ども!タビビシスター(@tabibisister)です。
最近話題のウイグル問題。
これに関して思うことがあるので、かなり独断と偏見を交えて好き勝手に書いていきたいと思います。
私自身は、何か特定の政治的な考えを持っているわけではありません。
しかし、何となく今の気持ちを書いておきたいと感じたので記事に残しておきます。
苦手な方はスルーして下さい。
目次
現代のホロコースト?新疆ウイグル自治区の弾圧問題
私がウイグル問題について知ったのは清水ともみさんの漫画がきっかけです。
元々、新疆ウイグル自治区でテロ等が多発していることはニュース等を見ていて知っていました。

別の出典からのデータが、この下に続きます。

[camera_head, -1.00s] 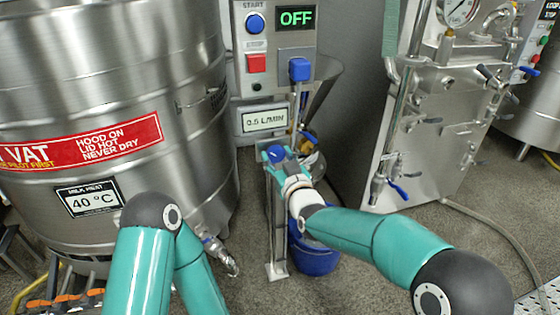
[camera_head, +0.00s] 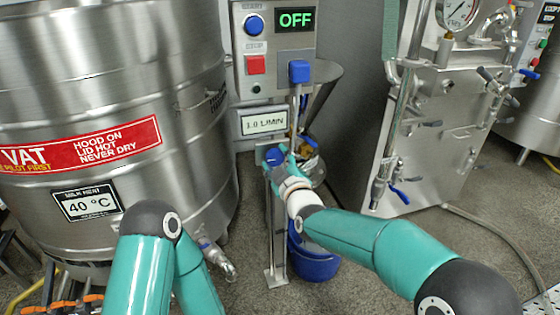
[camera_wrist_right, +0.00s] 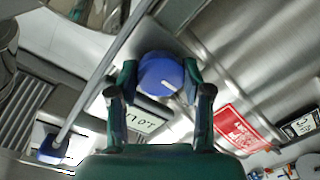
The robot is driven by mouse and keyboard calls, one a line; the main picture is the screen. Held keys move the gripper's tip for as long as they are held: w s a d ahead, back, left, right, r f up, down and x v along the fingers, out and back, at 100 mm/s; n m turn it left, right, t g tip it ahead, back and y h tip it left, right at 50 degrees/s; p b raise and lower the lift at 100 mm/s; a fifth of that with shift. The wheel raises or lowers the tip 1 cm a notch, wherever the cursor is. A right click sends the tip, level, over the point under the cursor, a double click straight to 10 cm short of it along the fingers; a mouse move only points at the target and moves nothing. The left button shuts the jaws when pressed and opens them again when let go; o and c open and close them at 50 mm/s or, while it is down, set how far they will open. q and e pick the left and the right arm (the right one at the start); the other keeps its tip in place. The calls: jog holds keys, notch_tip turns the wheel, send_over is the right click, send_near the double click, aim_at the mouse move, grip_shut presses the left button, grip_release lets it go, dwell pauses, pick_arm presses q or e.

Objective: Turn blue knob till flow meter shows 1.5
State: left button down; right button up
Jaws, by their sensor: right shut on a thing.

しかし、こんなにもひどいことが平然と行われていると知り、あまりの衝撃と惨状に涙がこぼれました。
日本ではあまり報道されていないけれど、今は海外のニュース等はYouTubeで見ることが出来るしネットで色々な情報も得られます。
ウイグルの人々が置かれている状況はあまりにも悲惨で非人道的で本当に言葉が出ません。
再教育という名の元に、強制収容所のような施設に無理矢理連行されて、そこで虐待のようなことが当たり前のように行われている。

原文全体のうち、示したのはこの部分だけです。